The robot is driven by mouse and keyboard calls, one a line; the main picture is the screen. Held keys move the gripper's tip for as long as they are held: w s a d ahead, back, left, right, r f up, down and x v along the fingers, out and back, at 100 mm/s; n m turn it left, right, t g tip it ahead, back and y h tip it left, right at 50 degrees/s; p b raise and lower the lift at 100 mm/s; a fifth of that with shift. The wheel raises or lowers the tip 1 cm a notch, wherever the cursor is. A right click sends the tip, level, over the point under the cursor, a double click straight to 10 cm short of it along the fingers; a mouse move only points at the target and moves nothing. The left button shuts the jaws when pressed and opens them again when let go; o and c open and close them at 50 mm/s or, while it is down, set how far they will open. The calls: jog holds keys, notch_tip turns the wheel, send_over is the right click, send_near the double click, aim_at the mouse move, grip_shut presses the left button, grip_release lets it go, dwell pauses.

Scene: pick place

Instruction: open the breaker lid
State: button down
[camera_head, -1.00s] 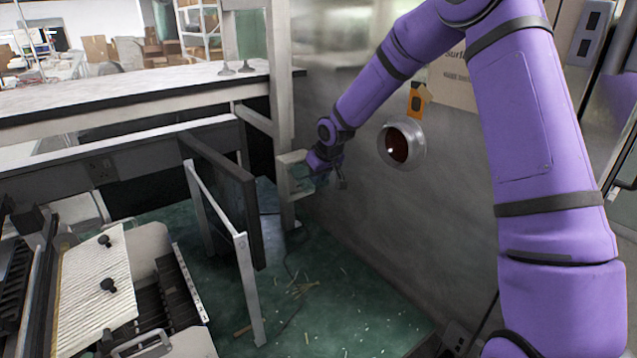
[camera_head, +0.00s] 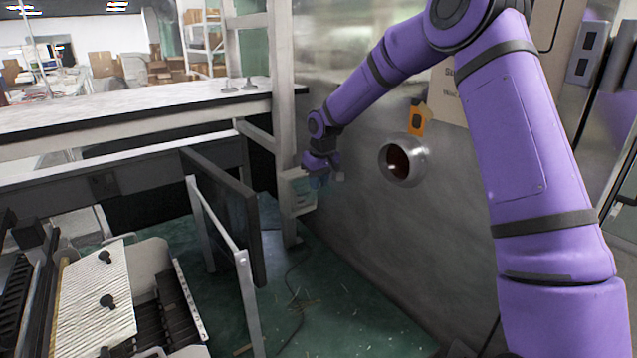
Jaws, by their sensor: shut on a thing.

TASK BRIEF: Go through the listing above and write it all out exactly, leaving out any picture.

FULL SOLUTION:
The robot is driven by mouse and keyboard calls, one a line; the main picture is the screen. Held keys move the gripper's tip for as long as they are held: w s a d ahead, back, left, right, r f up, down and x v along the fingers, out and back, at 100 mm/s; n m turn it left, right, t g tip it ahead, back and y h tip it left, right at 50 degrees/s; p b raise and lower the lift at 100 mm/s; a fifth of that with shift. The wheel raises or lowers the tip 1 cm a notch, wherever the cursor is. A right click sends the tip, level, over the point under the cursor, a double click straight to 10 cm short of it along the fingers; a mouse move only points at the target and moves nothing. The left button shuts the jaws when pressed and opens them again when let go; o and c open and close them at 50 mm/s or, while it is down, set how far they will open. The calls: jog holds keys, notch_tip turns the wheel, send_over is the right click, send_near the double click, aim_at the mouse move, grip_shut presses the left button, grip_release lets it go, dwell pauses.

Scene: pick place

Instruction: open the breaker lid
State: button down
[camera_head, -1.00s] 
[camera_head, +0.00s] 
Jaws, by their sensor: shut on a thing.

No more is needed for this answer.